The league will be composed of four teams in the west and four teams in the east for two separate conferences. Beyond Vancouver and Calgary, Matheson said they’re looking at roughly 13 different markets across Canada, adding that they’re specifically aiming at having a team in central Canada, Quebec, and at least one team in Ontario.

The target year of 2025 was a strategic choice to give the league and teams enough runway to prepare.

“It's far enough away to give us time to build the plan, find the teams and give the teams at least 16 to 18 months lead-up to launch their team operations,” Matheson said. “We've only got one shot to build our first women's professional soccer league, so we have to do really well.”

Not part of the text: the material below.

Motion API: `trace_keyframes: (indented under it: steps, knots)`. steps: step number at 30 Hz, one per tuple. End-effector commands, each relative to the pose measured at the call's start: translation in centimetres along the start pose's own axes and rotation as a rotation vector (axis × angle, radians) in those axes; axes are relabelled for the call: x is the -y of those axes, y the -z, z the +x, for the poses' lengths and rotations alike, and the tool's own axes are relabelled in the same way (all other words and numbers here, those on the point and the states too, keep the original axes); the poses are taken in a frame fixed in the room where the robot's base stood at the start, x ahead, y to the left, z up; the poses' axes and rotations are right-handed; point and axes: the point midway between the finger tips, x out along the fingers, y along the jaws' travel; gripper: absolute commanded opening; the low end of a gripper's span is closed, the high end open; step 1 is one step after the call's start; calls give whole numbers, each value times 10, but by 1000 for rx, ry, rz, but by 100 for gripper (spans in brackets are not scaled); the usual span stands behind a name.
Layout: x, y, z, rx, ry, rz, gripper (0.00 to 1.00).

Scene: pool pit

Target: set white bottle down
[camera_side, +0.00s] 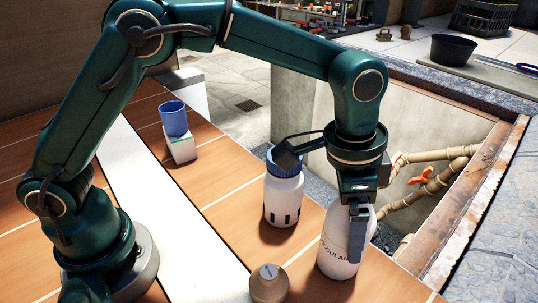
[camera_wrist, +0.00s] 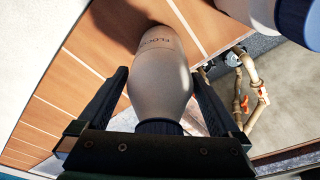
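The white bottle (camera_side: 337,252) has dark lettering on its side and is upright over the wooden planks near the pit edge. My gripper (camera_side: 358,225) points down over it and hides its upper part. In the wrist view, the bottle (camera_wrist: 160,70) lies between my two fingers, its dark cap toward the palm.
A white jar with a blue lid (camera_side: 284,195) stands just left of the bottle. A blue cup (camera_side: 173,119) sits on a small white box (camera_side: 181,148). The open pit with pipes (camera_side: 435,180) lies right.

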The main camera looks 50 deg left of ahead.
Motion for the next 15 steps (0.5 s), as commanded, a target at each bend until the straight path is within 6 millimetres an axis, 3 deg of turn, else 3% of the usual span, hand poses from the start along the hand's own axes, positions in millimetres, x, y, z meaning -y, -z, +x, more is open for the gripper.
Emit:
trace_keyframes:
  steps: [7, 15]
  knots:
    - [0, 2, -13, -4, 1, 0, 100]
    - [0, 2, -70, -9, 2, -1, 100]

There has long been a push for Canada to have its own women’s professional league, especially since the national team won Olympic gold in 2021. Those in the Canadian soccer circle have debated the merits of having a start-up league or looking at an expansion club in the National Women’s Soccer League (NWSL), which is based in the U.S.

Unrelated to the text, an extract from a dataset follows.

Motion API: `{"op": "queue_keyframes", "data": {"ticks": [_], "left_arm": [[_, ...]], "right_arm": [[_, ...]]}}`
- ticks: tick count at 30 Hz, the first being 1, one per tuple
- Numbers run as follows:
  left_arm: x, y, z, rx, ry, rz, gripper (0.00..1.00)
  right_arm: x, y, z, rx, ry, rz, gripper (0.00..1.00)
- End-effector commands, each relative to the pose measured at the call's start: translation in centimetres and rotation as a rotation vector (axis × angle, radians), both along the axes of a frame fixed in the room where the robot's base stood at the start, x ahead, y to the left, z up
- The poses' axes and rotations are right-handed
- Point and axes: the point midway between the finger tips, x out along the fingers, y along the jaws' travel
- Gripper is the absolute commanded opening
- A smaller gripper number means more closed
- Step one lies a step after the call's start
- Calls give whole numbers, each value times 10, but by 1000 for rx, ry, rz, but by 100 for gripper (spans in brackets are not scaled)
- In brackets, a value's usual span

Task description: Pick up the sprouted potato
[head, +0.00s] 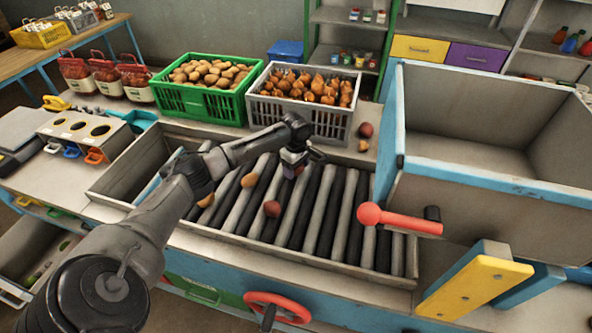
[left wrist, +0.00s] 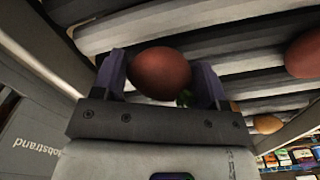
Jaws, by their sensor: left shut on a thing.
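My left gripper (head: 294,167) is over the roller bed (head: 317,208). In the left wrist view, its two fingers are shut on a reddish-brown potato (left wrist: 160,72). Small green sprouts (left wrist: 185,97) show at the potato's lower right. The rollers lie behind it; I cannot tell whether it touches them. In the head view the gripper hides most or all of this potato. A reddish potato (head: 272,208) and two tan ones (head: 249,180) (head: 206,199) lie on the rollers to the gripper's left. My right gripper is not in view.
A green crate of potatoes (head: 200,105) and a grey crate of onions (head: 285,115) stand behind the rollers. A large blue-edged bin (head: 490,177) with a red handle (head: 400,220) is at the right. A box with round holes (head: 85,127) is at the left.

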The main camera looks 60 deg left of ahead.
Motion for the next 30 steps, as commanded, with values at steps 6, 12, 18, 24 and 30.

For Matheson, the goal always remained for Canadian players to have their own league.

“I considered every option that was available in the Canadian landscape. I took several calls from the NWSL to see if that was an option, but there's just such a clear opportunity here in Canada,” she said.

“I feel like I've been learning through this project that timing is everything. And the time is now. There's this blank slate to build a women's professional soccer league on and have it led by women that I just kept coming back to.”

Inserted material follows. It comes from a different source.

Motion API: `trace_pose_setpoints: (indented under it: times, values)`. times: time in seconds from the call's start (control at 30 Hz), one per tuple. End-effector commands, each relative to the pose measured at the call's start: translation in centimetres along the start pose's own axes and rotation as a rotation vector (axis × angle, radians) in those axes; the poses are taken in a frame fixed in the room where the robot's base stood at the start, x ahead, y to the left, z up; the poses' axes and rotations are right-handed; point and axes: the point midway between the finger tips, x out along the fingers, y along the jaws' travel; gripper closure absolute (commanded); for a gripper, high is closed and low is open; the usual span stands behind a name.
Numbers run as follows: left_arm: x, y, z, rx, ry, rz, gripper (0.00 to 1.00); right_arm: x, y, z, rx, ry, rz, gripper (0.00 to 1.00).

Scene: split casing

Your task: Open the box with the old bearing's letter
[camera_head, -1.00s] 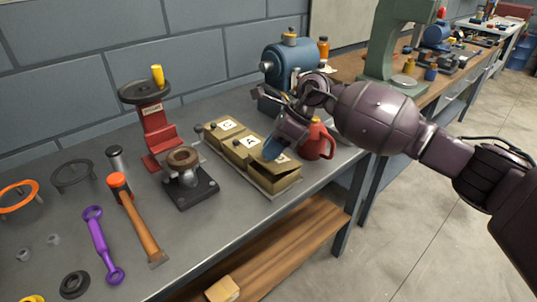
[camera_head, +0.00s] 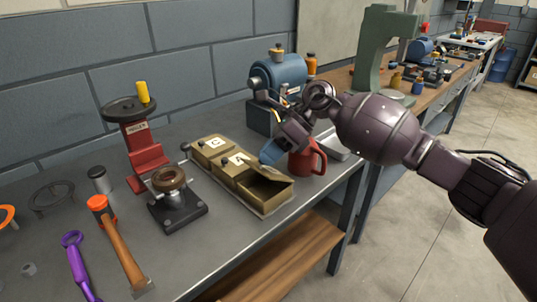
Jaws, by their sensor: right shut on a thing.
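A row of three tan boxes stands on a tray (camera_head: 228,194) on the workbench. The far box (camera_head: 208,147) has a label that looks like C, and the middle box (camera_head: 232,166) is labelled A; both are closed. The near box (camera_head: 272,200) has its lid (camera_head: 268,173) tilted up, showing a dark inside; its letter is hidden. My right gripper (camera_head: 271,153), with blue fingertips, is shut on the raised lid at its far edge. A brown ring-shaped bearing (camera_head: 168,178) sits on a black-based fixture (camera_head: 177,212); no letter is readable on it. My left gripper is out of view.
A red mug (camera_head: 308,160) stands close behind the near box, beside my right gripper. A blue machine (camera_head: 277,78) stands behind. A red press (camera_head: 142,150), a hammer (camera_head: 122,245) and a purple wrench (camera_head: 78,265) are to the left.

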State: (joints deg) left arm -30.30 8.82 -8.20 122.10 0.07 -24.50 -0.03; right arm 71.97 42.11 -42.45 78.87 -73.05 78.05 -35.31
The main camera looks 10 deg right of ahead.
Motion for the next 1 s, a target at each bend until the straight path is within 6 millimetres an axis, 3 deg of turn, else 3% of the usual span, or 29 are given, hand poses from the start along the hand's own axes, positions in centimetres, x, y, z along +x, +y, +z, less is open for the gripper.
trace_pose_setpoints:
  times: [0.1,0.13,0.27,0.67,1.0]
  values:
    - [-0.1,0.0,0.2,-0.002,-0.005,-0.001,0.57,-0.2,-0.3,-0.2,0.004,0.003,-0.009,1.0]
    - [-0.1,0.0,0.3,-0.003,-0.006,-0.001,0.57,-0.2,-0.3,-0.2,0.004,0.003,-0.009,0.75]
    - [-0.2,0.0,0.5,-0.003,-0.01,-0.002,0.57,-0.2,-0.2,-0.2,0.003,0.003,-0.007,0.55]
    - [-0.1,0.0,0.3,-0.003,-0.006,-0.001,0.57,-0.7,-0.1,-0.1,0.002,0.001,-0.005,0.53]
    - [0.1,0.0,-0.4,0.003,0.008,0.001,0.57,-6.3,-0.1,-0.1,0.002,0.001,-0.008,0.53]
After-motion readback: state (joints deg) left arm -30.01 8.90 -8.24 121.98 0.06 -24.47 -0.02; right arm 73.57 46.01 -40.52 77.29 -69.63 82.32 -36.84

Matheson said right now the league is looking at having a maximum of seven international players per team, meaning that all the other slots are allotted to Canadian-born players. She believes this league is essential to Canadian soccer being able to keep up on the international stage.

While women’s soccer used to largely be driven by national teams and the strength of those programs, women’s professional soccer has quickly risen up through the ranks.

“Global soccer is run by domestic leagues,” Matheson said. “The reality is the power and the investment has already shifted to the professional game. We've missed the window, almost, in some ways. And if we don't build a league of our own, then we're going to be left behind in women's soccer. There's no way that 60 high performance athletes we support through national team pathways are going to be enough to compete with the rest of the world in the long term.”

Matheson added that the new league will mark a shift in the Canadian soccer landscape. Right now, Canada’s national team players are spread out among the NWSL and several leagues in Europe, such as England’s Women’s Super League and France’s Division 1 Féminine

“I think it reshapes everything. Period,” Matheson said. “We're going to have a bulk of Canadian players playing here, in Canada. It's going to be a lot easier for national games to run camp, etc. It's going to widen the player pool probably by four or five times.”

According to Matheson, the league plans on having a designated player salary to ensure that at least one player from Canada’s national team is on the roster of each team.

She also believes that the new league can compete with the NWSL on player salary. For the 2022 season, the NWSL’s minimum player salary was $35,000.

There are still many more details to be finalized over the next while, including a league name, which Matheson said will be inclusive and not gender-specific. In terms of a leadership group, the plan is to have a two-tiered board structure with a commissioner in place. She also hopes that the league will become a Canada Soccer member by 2023, with full sanctioning in 2024.

While there is no broadcast deal currently in place, Matheson did stress that visibility is key for not just women’s soccer, but women’s sports.

Even with several unknowns on the horizon, Matheson is optimistic about the league’s future.

“I think it's just genuinely a good news story. We're going to build women's professional sport in Canada,” she said. “I think it's the strength of this project that we get to build from scratch. We get to learn from a lot of the lessons that sport and women's sport has made to hopefully make this as strong a foundation as we can for sport in Canada.”